Bulan bahasa adalah istilah yang muncul karena terjadi perbedaan bahasa antar daerah bagi pemuda tempo dulu. Karena sekarang hampir semua rakyat Indonesia sudah tahu bahasa Indonesia, maka bulan bahasa kini menjadi hari besar, yang selalu diperingati setahun sekali, setiap 28 Oktober.
Terlepas dari bulan bahasa, terjadi permasalahan yang sebenarnya cukup memprihatinkan. Belakangan ini, terlepas dari bulan bahasa dan sastra, muncul kebiasaan , dimana kaum millennial yang bangga menggunakan bahasa asing dibandingkan bahasa daerah maupun bahasa ibu.
Terlepas dari pro kontra pandangan terhadap penggunaan bahasa asing dan bahasa ibu, satu yang pasti bahwa lahirnya bahasa Indonesia memiliki sejarah dan patut kita banggakan dan junjung tinggi. Bulan bahasa adalah bulan yang penuh makna yang bersifat sentimentil dan masih ada nilai nasionalisme. Jadi awal mula istilah bulan bahasa bertepatan dengan Sumpah Pemuda yang jatuh pada 28 Oktober 1928.
Peristiwa ‘Sumpah Pemuda’ terbilang unik karena momentum tersebut mendahului kelahiran negara Indonesia 17 tahun kemudian. Saat Indonesia diproklamasikan oleh Soekarno-Hatta, mereka melakukannya atas nama bangsa Indonesia. Artinya, kebangsaan Indonesia mendahului kenegaraan Indonesia. Hal yang sama berlaku untuk kebahasaan Indonesia, yang mengambil akar pada bahasa Melayu ‘pasar’ mengingat sejak lama ia sudah menempati posisi sebagai bahasa penghubung (lingua franca) bagi suku-suku yang ada di Nusantara.Salah satu alasan kenapa bulan bahasa ditetapkan bersamaan dengan hari peringatan Sumpah Pemuda karena 79 tahun yang lalu, kongres Pemuda yang kedua yang diselenggarakan pada 27-29 Oktober 1928 di Batavia. Kala itu isi dari kongres Pemuda adalah menegaskan bahwa Indonesia memiliki Cita-cita. Setidaknya ada tiga poin dasar yang ditegaskan kala itu, yaitu “tanah Air Indonesia”, Bahasa Indonesia” dan Bangsa Indonesia”. Maka dari itu, kenapa bulan bahasa jatuh pada 28 Oktober, bersamaan dengan sumpah pemuda karena mewakilkan dan bentuk kecintaan terhadap bahasa dan sastra Indonesia.

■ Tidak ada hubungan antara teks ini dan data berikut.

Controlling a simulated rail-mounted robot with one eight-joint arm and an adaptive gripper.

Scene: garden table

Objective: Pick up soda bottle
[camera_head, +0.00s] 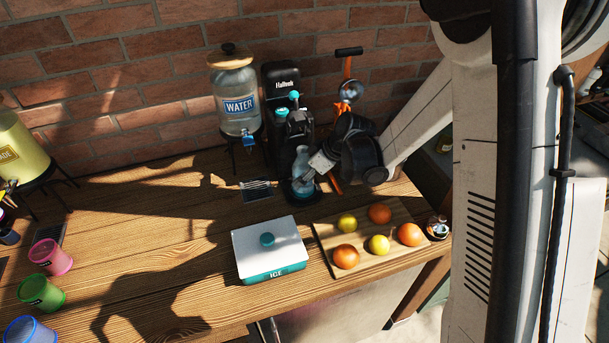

Kemudian ditegaskan lagi isi dari sumpah pemuda yang berbunyi sebagai berikut.
Kami putra dan putri Indonesia, mengaku bertumpah darah yang satu, tanah Indonesia.
Bottom of Form
Kami putra dan putri Indonesia, mengaku berbangsa yang satu, bangsa Indonesia.
Kami putra dan putri Indonesia menjunjung bahasa persatuan, bahasa Indonesia.
Dari ketiga sumpah pemuda di atas sudah terlihat jelas bahwa sangat menjunjung bahasa Indonesia sebagai bahasa pemersatu. Pertanyaannya sekarang adalah, apakah sekarang sudah bangga dan menjunjung tinggi bahasa Indonesia?
Sudah hal umum, banyak orang yang tahu bahwa Indonesia sebagai negara kepulauan. Dimana negara kita memiliki banyak pulau, dan banyak sekali suku yang ada. Semakin banyak suku dan pulau, dan bahasa daerah. Dilansir dari kompasiana, menyebutkan bahwa ada 719 bahasa daerah di Indonesia, yang aktif dituturkan ada 707 bahasa. Sementara UNESCo mencatat ada 143 bahasa daerah.
Keberagaman bahasa yang luar biasa inilah pulalah, yang menjadikan Indonesia menjadi negara yang kaya akan bahasa. Maka dari itu, untuk menyatukan persepsi dan menyatukan pemahaman antar pulau, suku, dan keberagaman bahasa yang ada. Dibentuklah bahasa Indonesia dihari kongres Pemuda yang kedua yang diselenggarakan pada 27-29 Oktober 1928 di Batavia.
Sejarah sumpah pemuda seperti yang dilansir oleh kompas.com bahwa ikrar sumpah pemuda tidak lepas dari rangkaian rapat Perhimpunan Pelajar Pelajar Indonesia atau yang akrab kita dengar dengan singkatan PPPI. Dimana kongres dilakukan di tiga gedung berbeda.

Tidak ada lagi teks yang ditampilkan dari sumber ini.